Taylored Property Wealth Podcast
The Taylored Property Wealth Podcast is your source of information for everything relating to investing in the Australian real estate market. Our objective is to provide a massive amount of value and knowledge that will help educate, mentor and coach you to make more education property investing decisions.
Host
Casey Taylor is the Managing Director of Taylored Property Wealth and the host of the Taylored Property Wealth Podcast. He has built a multimillion dollar property portfolio and he is currently in the top 1% of property investors in the Australian property market.
Disclaimer:
Contents within the TPW Podcast are of general nature only and should not be relied upon solely when making an investment decision. One should always seek third party investment information from relevant parties such as legal, finance, and accountancy enquiries. We may discuss products and services of external parties for entertainment and illustration purposes only.
Taylored Property Wealth Podcast
How I Plan to Build My Property Portfolio from $8.4 Million to $11 Million in 12 months
Want a clear, numbers-first roadmap for scaling a property portfolio fast? I’m breaking down the exact plan taking my portfolio from $8.4 million to $11 million in 12 months—including what I’m selling, where I’m buying, and how I’m structuring it for rapid, repeatable growth.
I’m starting by selling a property in my personal name with no value-add potential and replacing it with a dual occupancy build inside a company and trust. Then, I’ll show how two staged builds help manage cash flow, construction drawdowns, and time—while still manufacturing equity through strata splits and second incomes. The formula is simple: build, extract, repeat—compounding returns faster than relying on natural market growth.
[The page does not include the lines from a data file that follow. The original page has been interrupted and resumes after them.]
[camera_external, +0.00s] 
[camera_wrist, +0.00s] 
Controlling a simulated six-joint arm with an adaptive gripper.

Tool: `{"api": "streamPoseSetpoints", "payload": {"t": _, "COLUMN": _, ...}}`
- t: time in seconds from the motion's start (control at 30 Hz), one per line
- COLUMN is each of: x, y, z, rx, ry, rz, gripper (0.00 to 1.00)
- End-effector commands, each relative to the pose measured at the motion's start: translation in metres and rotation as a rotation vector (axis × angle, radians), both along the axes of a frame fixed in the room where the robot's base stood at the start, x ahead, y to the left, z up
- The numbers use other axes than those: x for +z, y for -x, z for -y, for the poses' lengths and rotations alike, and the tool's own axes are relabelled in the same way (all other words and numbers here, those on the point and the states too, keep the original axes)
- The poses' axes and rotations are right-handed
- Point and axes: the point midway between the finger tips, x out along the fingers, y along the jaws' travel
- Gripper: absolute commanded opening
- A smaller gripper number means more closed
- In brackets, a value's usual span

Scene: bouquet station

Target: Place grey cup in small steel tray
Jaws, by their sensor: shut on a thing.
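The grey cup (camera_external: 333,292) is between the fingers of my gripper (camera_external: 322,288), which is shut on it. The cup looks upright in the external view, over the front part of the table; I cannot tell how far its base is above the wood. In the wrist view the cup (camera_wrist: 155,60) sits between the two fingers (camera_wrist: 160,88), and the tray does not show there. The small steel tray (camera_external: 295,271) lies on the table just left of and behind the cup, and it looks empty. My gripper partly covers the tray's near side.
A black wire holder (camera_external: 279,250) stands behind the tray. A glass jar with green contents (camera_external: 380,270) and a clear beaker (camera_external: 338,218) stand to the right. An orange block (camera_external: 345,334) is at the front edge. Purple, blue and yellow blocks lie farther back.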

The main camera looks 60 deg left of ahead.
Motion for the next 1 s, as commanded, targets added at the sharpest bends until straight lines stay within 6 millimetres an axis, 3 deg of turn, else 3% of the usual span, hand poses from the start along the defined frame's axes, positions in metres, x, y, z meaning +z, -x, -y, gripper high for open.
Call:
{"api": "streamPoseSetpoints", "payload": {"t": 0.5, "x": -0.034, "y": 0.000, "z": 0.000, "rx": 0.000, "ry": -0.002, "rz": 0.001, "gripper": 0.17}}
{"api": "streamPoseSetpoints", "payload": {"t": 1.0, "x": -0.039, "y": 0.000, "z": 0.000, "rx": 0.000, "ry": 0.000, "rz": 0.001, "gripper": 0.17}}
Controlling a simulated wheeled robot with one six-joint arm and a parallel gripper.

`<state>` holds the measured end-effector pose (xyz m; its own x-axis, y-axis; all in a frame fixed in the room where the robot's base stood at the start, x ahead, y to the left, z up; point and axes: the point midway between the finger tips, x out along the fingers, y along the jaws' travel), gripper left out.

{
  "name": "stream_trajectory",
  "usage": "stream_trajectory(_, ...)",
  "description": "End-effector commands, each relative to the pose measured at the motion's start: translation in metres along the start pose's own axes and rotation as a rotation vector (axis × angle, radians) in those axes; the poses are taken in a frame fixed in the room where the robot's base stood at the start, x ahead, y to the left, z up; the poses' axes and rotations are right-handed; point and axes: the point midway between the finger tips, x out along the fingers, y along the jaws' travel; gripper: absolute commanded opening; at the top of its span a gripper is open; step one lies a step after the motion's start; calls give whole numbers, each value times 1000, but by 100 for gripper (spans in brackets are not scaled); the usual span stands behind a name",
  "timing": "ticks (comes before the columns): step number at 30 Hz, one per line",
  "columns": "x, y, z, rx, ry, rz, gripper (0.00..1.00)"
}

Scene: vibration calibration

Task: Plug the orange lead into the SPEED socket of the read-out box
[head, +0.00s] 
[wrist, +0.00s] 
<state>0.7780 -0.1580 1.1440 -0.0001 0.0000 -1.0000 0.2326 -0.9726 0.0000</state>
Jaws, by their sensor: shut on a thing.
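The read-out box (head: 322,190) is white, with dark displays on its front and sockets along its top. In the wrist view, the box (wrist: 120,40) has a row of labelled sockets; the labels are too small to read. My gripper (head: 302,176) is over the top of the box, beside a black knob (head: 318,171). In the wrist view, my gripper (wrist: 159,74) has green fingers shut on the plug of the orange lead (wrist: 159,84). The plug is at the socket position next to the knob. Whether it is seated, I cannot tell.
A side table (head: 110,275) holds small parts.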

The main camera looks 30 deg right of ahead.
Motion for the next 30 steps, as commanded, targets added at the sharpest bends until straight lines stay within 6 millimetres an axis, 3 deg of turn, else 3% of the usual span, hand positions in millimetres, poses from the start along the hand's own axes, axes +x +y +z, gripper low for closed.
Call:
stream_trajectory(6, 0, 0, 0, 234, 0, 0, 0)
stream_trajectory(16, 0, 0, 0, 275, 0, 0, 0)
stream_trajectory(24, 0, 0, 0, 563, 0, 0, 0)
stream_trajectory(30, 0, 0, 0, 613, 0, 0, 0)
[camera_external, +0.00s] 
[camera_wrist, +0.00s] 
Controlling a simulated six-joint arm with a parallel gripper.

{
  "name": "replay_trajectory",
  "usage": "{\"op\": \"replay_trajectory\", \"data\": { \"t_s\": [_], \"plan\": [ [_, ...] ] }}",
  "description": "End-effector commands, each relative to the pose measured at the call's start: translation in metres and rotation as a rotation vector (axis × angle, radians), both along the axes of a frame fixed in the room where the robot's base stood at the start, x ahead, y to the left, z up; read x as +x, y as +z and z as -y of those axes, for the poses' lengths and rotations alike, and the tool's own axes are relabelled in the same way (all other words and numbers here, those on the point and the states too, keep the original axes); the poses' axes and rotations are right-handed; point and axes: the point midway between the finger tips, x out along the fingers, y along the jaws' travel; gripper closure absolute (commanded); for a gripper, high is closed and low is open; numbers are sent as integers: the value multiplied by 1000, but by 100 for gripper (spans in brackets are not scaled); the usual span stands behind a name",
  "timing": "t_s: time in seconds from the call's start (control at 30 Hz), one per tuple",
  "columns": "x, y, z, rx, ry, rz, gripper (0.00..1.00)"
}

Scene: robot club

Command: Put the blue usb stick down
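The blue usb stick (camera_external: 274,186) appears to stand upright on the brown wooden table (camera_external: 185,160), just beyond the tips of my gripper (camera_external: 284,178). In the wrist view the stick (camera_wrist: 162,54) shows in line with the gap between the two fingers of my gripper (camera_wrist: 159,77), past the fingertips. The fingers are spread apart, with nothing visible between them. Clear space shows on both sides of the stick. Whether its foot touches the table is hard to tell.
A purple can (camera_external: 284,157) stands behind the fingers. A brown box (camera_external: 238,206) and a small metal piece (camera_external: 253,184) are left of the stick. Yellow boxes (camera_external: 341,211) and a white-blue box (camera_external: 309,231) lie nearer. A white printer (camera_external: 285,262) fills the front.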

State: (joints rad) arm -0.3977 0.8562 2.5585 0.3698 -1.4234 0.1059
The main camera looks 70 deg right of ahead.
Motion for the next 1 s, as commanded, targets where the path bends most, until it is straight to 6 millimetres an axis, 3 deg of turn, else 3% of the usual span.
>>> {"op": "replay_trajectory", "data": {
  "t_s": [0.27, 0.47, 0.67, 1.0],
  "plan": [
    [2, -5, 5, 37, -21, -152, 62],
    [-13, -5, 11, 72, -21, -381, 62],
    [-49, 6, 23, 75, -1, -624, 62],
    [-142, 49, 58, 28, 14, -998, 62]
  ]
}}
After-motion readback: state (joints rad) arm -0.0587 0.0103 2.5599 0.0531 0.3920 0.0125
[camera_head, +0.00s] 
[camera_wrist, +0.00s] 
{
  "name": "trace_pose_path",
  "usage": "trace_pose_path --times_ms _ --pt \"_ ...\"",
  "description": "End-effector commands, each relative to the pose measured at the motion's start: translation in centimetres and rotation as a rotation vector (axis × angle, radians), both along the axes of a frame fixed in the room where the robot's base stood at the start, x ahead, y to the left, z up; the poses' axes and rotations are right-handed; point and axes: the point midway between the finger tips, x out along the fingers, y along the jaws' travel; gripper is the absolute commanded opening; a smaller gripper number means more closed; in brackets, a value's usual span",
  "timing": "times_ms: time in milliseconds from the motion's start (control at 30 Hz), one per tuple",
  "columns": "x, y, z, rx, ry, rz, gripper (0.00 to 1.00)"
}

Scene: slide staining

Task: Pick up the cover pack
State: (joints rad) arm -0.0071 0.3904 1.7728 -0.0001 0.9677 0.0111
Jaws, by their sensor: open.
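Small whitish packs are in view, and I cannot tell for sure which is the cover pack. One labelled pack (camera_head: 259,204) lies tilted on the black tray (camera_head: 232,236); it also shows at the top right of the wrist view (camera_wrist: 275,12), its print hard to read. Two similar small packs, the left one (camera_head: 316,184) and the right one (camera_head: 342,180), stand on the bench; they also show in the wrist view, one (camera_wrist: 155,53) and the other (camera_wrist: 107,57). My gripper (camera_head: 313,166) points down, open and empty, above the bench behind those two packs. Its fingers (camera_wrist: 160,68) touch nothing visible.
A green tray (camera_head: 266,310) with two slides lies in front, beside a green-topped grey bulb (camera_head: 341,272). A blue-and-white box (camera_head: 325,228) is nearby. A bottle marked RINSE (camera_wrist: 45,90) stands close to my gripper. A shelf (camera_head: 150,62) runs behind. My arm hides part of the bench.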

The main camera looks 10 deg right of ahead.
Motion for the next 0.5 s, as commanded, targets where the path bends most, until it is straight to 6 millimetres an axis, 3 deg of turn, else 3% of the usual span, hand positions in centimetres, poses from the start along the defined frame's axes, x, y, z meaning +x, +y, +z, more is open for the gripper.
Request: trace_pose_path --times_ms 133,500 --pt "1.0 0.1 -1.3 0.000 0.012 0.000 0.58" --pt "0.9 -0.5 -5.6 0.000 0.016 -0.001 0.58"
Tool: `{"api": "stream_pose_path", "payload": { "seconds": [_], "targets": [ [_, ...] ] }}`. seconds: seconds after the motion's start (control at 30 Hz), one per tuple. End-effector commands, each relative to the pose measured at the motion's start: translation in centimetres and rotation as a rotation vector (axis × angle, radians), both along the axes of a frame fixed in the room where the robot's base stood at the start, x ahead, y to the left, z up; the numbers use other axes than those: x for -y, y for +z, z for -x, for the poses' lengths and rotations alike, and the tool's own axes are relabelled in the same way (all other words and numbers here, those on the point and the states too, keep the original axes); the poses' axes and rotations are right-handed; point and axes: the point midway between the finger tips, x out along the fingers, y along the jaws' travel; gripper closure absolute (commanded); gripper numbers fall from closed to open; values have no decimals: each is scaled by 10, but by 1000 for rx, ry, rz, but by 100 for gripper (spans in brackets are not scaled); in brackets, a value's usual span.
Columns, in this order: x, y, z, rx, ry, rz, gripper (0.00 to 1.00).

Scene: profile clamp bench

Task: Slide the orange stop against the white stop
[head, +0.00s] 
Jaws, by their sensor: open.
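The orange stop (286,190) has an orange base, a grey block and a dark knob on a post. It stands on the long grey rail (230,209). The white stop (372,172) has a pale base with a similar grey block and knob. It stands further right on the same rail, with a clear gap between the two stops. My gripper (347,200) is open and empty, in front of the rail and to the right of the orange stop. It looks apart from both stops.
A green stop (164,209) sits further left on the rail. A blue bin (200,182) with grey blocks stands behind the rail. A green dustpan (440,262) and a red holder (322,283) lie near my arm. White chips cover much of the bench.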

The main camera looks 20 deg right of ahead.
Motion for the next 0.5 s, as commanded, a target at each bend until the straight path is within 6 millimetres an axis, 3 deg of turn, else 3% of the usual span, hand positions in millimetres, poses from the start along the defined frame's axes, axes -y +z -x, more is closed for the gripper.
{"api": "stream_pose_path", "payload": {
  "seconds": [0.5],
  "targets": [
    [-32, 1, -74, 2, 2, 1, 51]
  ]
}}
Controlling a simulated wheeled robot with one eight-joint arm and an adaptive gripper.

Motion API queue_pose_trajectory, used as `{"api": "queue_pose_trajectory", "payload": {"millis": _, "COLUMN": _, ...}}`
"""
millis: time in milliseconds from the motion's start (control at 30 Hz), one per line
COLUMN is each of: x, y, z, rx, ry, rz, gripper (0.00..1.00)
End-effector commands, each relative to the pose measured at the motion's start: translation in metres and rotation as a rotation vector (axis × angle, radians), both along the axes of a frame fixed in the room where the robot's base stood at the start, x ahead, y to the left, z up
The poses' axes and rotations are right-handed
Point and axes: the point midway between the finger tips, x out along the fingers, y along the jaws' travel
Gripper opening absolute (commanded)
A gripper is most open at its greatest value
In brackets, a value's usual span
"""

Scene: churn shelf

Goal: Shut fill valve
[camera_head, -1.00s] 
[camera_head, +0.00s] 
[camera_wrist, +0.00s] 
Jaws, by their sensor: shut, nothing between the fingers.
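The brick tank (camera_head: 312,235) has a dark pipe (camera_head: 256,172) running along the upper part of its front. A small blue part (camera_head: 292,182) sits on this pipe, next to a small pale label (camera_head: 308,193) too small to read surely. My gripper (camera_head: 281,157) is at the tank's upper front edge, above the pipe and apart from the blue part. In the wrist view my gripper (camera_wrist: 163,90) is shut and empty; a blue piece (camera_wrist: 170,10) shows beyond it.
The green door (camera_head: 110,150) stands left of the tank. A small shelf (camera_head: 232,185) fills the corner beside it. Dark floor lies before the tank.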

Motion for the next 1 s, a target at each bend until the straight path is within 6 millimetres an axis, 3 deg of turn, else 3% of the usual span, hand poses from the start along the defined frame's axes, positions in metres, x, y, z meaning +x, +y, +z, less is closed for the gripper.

Next, I’ll unpack equity recycling—why I’m refinancing at higher rates to unlock capital for new acquisitions, and how I use buffers to absorb repayments while funding future growth. On the buy side, I’m targeting Melbourne houses around $650k–$700k and dual occ sites in Brisbane where land size and zoning deliver strong uplift potential. With conservative assumptions, the plan adds roughly $2.75 million to the total portfolio value—even if prices stay flat.
There are risks, there are contingencies—but the mindset is to adjust, not pause. If you’re ready to master dual occupancies, equity extraction, and entity structuring for scale, subscribe, share this with an investor mate, and leave a review. Ready to build, extract, and repeat? Let’s get to work.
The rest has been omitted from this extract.